Stated exercise: Write out, please, the line containing "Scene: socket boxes" together with all lines after it, up to and including the last one, with no other output.

Information shown:
┄┄┄┄┄┄┄┄┄┄┄┄┄┄┄┄┄┄┄┄
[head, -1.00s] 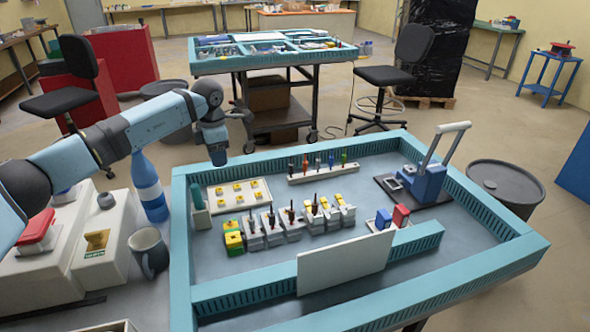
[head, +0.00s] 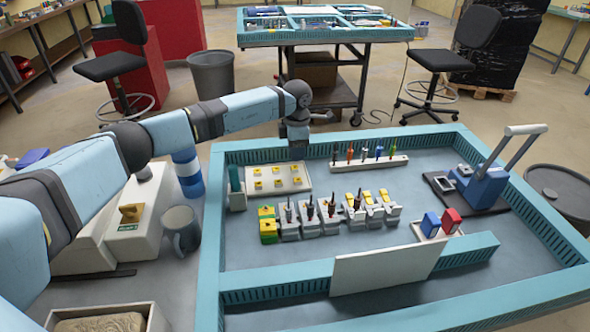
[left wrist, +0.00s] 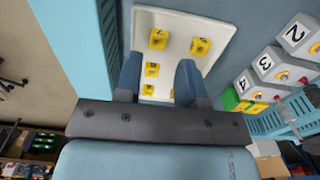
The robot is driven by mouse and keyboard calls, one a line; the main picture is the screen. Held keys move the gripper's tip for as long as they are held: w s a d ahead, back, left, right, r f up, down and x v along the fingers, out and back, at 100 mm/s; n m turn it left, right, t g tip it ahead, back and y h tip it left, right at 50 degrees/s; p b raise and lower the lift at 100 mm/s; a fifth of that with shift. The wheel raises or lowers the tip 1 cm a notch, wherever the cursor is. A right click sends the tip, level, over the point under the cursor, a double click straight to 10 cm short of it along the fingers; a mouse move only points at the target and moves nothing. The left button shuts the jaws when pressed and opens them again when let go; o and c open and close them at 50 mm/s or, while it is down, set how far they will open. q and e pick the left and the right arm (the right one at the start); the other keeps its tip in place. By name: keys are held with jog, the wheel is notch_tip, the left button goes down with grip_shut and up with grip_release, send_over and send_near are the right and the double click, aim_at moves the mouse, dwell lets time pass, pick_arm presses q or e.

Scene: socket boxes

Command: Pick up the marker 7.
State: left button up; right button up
┄┄┄┄┄┄┄┄┄┄┄┄┄┄┄┄┄┄┄┄
Task result:
Scene: socket boxes

Command: Pick up the marker 7.
State: left button up; right button up

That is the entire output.